Known as a mighty warrior, Jephthah’s leadership skills attracted others.  When his half-brothers banished him because he had a different mother, Jephthah went elsewhere and became a leader in his own right.

But when his brothers came into war against the Ammonites, they un-banished and begged him to lead them to victory.  He finally agreed.  Before the Lord. (See verse 11.)

This man did not take words lightly.

By faith, he used words to remind the Ammonites that it was Almighty God Who had given His people this land (v24).  But the messages and words made no difference to the Ammonites.  And the two sides went to war.

Then the Spirit of the Lord came upon Jephthah.  He . . . advanced against the Ammonites.  (v29)

He didn’t just go, however.  He also made a vow.

If you give the Ammonites into my hands, whatever comes out of the door of my house to meet me when I return . . . will be the Lord’s, and I will sacrifice it as a burnt offering.  (vv30-31)

I can’t imagine what on earth made Jephthah make such a promise. Clearly, he should’ve thought it through.

What did he imagine coming out to meet him?  A cow?  His dog?  We will probably never know.

When Jephthah got home after the Lord gave him the victory, we can imagine his horror as his daughter, his only child, came out to meet him, dancing around celebrating his success.

But the horror he felt did not take precedence over the power of his word that Jephthah had given to the Lord.  The vow he took.

The Lord had given him the victory.  Jephthah had given the Lord his word.

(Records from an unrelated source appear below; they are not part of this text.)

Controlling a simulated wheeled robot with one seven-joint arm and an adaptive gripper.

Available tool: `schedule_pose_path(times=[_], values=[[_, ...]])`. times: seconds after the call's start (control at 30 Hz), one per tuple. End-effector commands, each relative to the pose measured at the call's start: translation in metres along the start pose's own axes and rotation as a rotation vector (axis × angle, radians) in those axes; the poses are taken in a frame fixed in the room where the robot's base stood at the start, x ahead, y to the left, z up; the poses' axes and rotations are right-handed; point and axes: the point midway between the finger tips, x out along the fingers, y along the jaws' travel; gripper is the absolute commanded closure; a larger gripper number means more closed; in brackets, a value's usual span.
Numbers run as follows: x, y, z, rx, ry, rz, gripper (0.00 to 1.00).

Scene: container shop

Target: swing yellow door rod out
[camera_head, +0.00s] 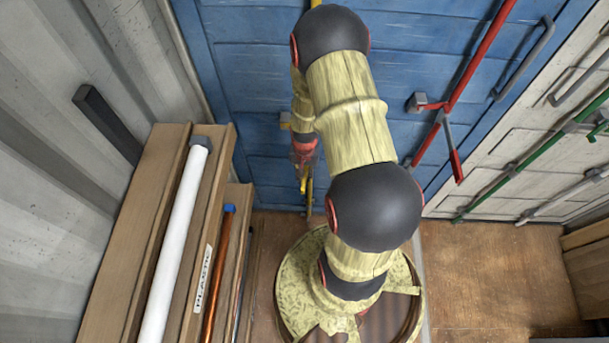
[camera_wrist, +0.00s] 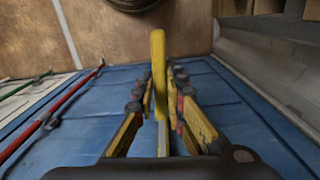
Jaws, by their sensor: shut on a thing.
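The yellow door rod (camera_head: 315,3) shows at the top of the blue door (camera_head: 250,80); my arm hides most of its length in the head view. My gripper (camera_head: 306,180) is low in front of the blue door, partly behind my arm. In the wrist view, the flat yellow handle of the rod (camera_wrist: 158,50) stands between the two fingers of my gripper (camera_wrist: 162,88). The gripper is shut on this handle, and its end sticks out past the fingertips. The exact contact is hard to see.
A red rod (camera_head: 478,62) with its handle is on the right of the blue door. A green rod (camera_head: 520,165) is on the white door. A wooden rack (camera_head: 132,240) with a white pipe (camera_head: 175,235) stands at the left, near the corrugated wall.

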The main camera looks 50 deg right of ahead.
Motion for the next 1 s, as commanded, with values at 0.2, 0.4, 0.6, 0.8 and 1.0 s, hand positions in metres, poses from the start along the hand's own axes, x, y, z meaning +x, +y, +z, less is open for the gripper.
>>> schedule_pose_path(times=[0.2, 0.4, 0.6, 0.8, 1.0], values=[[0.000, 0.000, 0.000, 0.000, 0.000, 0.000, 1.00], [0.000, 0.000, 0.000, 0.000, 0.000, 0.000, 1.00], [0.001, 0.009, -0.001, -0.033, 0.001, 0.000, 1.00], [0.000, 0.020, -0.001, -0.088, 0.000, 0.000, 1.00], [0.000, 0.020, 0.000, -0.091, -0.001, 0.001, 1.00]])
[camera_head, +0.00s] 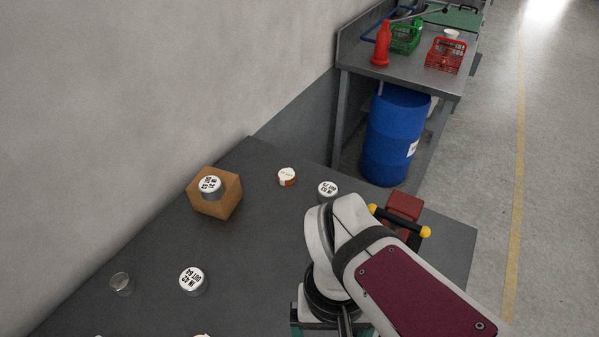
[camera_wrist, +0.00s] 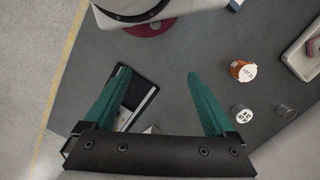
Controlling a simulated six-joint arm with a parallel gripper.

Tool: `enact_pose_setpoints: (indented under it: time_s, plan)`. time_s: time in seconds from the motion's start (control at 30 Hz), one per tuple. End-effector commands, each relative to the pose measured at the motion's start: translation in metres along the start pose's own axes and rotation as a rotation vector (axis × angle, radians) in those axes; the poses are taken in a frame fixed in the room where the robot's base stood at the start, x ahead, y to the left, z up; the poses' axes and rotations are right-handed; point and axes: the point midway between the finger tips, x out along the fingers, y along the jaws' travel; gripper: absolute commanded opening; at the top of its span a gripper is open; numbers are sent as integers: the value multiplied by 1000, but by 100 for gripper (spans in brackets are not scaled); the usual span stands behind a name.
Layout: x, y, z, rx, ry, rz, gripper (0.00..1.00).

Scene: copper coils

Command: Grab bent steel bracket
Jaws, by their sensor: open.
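My gripper (camera_wrist: 157,73) shows in the wrist view with two teal fingers spread apart and nothing clearly held between them. A flat black piece with a pale metallic part (camera_wrist: 138,98) lies at the left finger, which partly covers it. I cannot tell for certain whether this is the bent steel bracket. A small pale edge shows low between the fingers, mostly hidden by the gripper's body. In the head view my arm covers the right part of the table, and no bracket can be made out there.
An orange jar (camera_wrist: 242,70) and a labelled can (camera_wrist: 242,114) stand right of the fingers. In the head view, a brown block (camera_head: 214,208) carries a can (camera_head: 210,187). Another can (camera_head: 193,282) and a glass jar (camera_head: 122,284) stand in front. A red object (camera_head: 403,206) is beyond my arm.

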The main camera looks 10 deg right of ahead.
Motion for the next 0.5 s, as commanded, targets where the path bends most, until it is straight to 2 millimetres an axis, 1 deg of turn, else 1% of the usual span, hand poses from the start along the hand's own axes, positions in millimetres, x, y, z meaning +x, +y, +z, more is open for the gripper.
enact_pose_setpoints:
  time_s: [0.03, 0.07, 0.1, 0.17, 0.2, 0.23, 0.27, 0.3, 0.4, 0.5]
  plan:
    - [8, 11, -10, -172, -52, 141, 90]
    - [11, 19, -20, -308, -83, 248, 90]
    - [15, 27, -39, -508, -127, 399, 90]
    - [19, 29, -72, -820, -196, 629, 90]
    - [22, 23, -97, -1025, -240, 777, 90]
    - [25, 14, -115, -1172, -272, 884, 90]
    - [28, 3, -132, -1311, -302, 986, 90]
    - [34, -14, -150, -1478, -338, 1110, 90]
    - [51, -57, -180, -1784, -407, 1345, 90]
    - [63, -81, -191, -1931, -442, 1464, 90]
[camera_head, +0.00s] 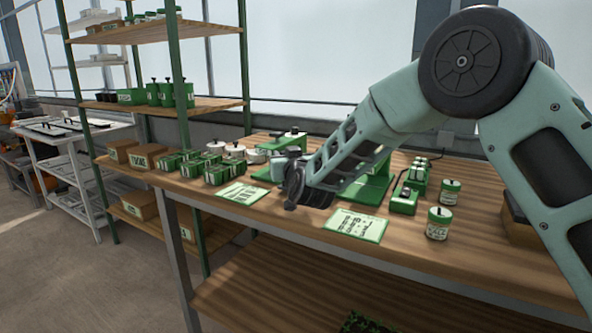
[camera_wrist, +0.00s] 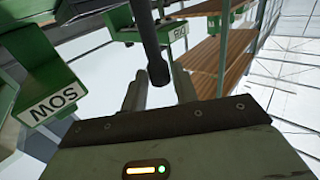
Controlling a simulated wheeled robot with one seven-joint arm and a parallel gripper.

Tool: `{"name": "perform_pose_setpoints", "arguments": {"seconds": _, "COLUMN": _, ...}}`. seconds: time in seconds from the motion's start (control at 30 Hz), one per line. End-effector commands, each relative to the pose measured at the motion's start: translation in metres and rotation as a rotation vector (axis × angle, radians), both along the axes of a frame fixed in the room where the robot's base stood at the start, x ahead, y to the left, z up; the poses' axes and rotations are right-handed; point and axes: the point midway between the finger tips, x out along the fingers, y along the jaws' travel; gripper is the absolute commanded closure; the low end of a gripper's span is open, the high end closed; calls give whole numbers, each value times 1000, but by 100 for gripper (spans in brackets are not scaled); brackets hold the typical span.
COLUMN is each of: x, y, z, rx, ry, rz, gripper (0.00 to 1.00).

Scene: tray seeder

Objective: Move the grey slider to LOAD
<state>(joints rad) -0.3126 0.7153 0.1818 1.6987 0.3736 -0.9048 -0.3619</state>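In the head view my gripper (camera_head: 291,186) is over the worktable, in front of a green machine (camera_head: 368,188) that my arm partly covers. The grey slider and a LOAD mark cannot be made out in either view. In the wrist view my gripper (camera_wrist: 158,92) has its two grey fingers apart, with a black rod with a rounded end (camera_wrist: 157,72) between them. Small gaps show beside the rod; I cannot tell whether it touches a finger. A green block with a white label that seems to read SOW (camera_wrist: 52,101) is at the left.
Green-and-white cards (camera_head: 357,225) lie along the table's front edge. Jars (camera_head: 438,223) and a green switch box (camera_head: 405,200) stand at right. Several small green boxes (camera_head: 222,173) stand at left, near a shelf rack (camera_head: 180,108). A second labelled green part (camera_wrist: 178,30) shows in the wrist view.

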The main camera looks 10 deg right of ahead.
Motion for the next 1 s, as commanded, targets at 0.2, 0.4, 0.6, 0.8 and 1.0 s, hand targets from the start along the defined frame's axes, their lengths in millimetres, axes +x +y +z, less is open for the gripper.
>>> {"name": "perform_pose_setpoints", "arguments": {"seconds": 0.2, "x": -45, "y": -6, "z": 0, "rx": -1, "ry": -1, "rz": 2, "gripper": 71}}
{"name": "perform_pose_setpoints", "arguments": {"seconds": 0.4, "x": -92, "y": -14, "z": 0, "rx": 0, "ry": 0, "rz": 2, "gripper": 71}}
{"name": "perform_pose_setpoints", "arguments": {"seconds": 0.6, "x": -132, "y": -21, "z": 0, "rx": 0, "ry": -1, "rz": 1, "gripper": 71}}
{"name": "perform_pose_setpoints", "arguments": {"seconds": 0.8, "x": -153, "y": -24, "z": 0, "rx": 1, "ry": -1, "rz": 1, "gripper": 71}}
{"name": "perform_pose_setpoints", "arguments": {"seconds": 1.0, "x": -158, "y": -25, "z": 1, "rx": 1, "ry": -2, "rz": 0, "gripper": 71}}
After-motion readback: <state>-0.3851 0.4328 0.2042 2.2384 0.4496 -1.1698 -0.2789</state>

And the victory Jephthah saw was overshadowed by grief and unimaginable regret.

I have to admit that it would be much easier to believe the interpretation some scholars use for this portion of Scripture. Namely, that Jephthah did not actually place his daughter on an altar and kill her before the LORD.

I guess, short of asking God face to face we will never know.

What we do know is this: God takes our vows seriously. Even words from broken people, of which Jephthah was one.

Still, God used Jephthah despite his rash judgment.

A difficult story to handle no matter how we look at it.  It speaks of rash vows, regret and sorrow even in the midst of what should have been victory dances and celebratory cheers.

But it also tells the power of our words and the importance of a vow.